Output, with no changes, the span of lines that opens with the line containing "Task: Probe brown" and closes with the last line.

━━━━━━━━━━

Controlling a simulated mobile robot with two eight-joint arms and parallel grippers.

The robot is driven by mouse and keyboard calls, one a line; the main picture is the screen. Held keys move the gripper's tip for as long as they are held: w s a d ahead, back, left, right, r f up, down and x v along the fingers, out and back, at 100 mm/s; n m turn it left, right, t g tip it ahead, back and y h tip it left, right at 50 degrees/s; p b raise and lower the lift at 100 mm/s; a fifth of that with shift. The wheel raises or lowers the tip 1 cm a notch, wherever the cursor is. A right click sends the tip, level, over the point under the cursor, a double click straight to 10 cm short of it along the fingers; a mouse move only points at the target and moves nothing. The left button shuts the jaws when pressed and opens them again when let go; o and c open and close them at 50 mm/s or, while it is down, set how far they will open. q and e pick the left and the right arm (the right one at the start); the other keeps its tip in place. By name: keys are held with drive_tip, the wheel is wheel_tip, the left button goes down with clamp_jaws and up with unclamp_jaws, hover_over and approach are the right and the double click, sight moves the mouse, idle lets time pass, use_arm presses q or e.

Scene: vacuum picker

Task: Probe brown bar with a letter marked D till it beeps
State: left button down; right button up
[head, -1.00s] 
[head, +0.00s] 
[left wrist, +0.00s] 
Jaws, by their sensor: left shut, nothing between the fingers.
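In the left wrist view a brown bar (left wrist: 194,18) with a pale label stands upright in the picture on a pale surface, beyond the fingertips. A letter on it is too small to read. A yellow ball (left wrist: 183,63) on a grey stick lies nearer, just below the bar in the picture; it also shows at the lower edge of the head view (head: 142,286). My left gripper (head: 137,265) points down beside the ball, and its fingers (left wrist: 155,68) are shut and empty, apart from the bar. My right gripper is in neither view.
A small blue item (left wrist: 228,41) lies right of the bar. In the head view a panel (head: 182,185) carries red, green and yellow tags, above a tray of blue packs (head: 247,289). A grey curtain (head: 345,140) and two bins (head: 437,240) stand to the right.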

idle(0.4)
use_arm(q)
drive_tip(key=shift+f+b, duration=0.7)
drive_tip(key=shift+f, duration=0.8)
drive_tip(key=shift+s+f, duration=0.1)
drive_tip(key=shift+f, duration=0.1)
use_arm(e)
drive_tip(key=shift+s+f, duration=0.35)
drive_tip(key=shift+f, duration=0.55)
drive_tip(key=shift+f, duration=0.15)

━━━━━━━━━━

### [Exercise result]
Task: Probe brown bar with a letter marked D till it beeps
State: left button down; right button up
[head, -1.00s] 
[head, +0.00s] 
[left wrist, +0.00s] 
Jaws, by their sensor: left shut, nothing between the fingers.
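In the left wrist view a brown bar (left wrist: 194,18) with a pale label stands upright in the picture on a pale surface, beyond the fingertips. A letter on it is too small to read. A yellow ball (left wrist: 183,63) on a grey stick lies nearer, just below the bar in the picture; it also shows at the lower edge of the head view (head: 142,286). My left gripper (head: 137,265) points down beside the ball, and its fingers (left wrist: 155,68) are shut and empty, apart from the bar. My right gripper is in neither view.
A small blue item (left wrist: 228,41) lies right of the bar. In the head view a panel (head: 182,185) carries red, green and yellow tags, above a tray of blue packs (head: 247,289). A grey curtain (head: 345,140) and two bins (head: 437,240) stand to the right.

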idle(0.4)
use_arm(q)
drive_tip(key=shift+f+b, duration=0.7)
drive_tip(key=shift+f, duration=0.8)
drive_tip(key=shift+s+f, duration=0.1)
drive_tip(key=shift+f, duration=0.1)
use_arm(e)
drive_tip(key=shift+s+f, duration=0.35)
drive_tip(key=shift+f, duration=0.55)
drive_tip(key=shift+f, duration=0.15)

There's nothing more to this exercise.